Publicado em 4 de agosto de 2020 às, 09h20.

Quando o quando o assunto é cobrar por um serviço intelectual, criativo ou artístico nos vemos sempre, ou quase sempre, amedrontados pela negativa de possível cliente.

Qual a medida do repertório teórico-analítico desenvolvido por anos?
Como mensurar lucros e entregas dentro de um determinado espaço-tempo?
Como fazer entender que para ser o que somos hoje vivemos uma caminhada longa de muita dedicação e resiliência?

Como na emblemática propaganda do cartão de crédito, quando o assunto é misturar nossa formação vocacionada com o ofício entramos naquela máxima” não tem preço”, ou pelo menos não deveria, só que tem.

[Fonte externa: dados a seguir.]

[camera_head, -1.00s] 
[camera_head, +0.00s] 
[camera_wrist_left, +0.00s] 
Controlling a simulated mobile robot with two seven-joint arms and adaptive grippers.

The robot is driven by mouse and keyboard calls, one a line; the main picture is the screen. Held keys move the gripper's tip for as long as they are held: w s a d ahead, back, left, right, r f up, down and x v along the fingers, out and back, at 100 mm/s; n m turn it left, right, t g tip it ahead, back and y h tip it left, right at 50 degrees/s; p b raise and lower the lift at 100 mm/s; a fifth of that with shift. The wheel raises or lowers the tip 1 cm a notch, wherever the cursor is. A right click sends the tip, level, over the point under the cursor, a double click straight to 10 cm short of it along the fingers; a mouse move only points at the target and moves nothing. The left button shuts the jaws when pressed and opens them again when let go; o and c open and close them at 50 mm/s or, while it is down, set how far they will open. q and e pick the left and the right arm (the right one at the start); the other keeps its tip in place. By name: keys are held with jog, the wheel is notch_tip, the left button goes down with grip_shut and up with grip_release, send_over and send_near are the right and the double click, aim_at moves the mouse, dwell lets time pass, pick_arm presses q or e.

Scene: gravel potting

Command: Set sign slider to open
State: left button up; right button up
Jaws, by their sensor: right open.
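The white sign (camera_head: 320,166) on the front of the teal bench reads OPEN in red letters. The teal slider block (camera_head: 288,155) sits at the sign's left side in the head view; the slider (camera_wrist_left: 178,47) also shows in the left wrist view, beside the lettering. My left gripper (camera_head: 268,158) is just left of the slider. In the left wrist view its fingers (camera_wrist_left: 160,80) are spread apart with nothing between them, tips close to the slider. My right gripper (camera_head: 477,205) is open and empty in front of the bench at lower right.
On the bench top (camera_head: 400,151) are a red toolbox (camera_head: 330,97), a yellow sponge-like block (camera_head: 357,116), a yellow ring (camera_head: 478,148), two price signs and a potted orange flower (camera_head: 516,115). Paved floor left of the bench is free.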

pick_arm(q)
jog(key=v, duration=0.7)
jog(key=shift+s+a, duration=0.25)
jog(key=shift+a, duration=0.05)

De um lado somos levados por uma vontade de democratizar nossa produção nos fazendo conhecidos (como também nossas ideias, experiência e arte) e entramos numa viagem egóica porque é importante para nós publicizar o resultado final de uma longa jornada, e também entra em jogo os interesses do contratante e quase não pensamos muito somos pegos facilmente pelo desafio de novos temas e descobertas.

Só que diferente do que tudo que podemos imaginar, tem preço sim. Apesar do nosso envolvimento se construir muito além da moeda, nos vemos diariamente compelidos a defender nosso capital intelectual. Às vezes de forma vergonhosa, vexatória e desonrosa.

No meu caso por exemplo, estar nesse lugar do que chamam “pioneira” na minha área de atuação fora dos muros acadêmicos e difundir a Antropologia aplicada às empresas no Brasil é uma árdua tarefa. Imagino que para muitos novos profissionais artistas, designers ou modernos empreendedores e freelancers de modo geral seja assim também.

Por vezes preciso ser paciente utilizando do didatismo intencional para me colocar a postos para provar que a Antropologia do Consumo é sim um canal de inovação de repertório contínua e imensurável, o conhecimento é a maior estratégia dos últimos tempos: Aplicável, estratégico e gerador de lucro (no campo físico e intelectual)

Vivemos um enorme desafio em quebrar paradigmas em muitos setores e o do conhecimento aplicado é um deles. Fala-se muito em inovação, mas quando trazemos algo novo sempre é percebido como um risco, mas se sempre há ameaças no mundo dos negócios, por que a contratação de algo/alguém inovador seria diferente?

Encontramos tomadores de decisão que ainda buscam empacotar criatividade em caixas, classificar pessoas através de sistemas que não se aplicam mais, entender movimentos socioculturais ainda utilizando indicadores que não trazem respostas reais.

E mais, diante de tantas possibilidades mais contemporâneas em fazer o trabalho criativo e intelectual o medo faz com que o ciclo não se quebre e a mágica, explosivo e estonteante solução terceirizada, aquela que irá de forma prática resolver todos os problemas dele são contempladas com um grande sim, post-it coloridos são colados nas paredes e lá está um novo laboratório de inovação “in house”.

Pois é, as pessoas ainda buscam ATALHOS, e inovação não é sobre ter uma sala colorida dentro da empresa com post-it colado na janela de vidro toda desenhada com insights. É sobre ter pessoas plurais, inovadoras, fora da caixa, conscientes do seu poder de produção e de desconstrução. Para ser inovador, é preciso aprender a lidar com o novo, e o novo é desconfortável!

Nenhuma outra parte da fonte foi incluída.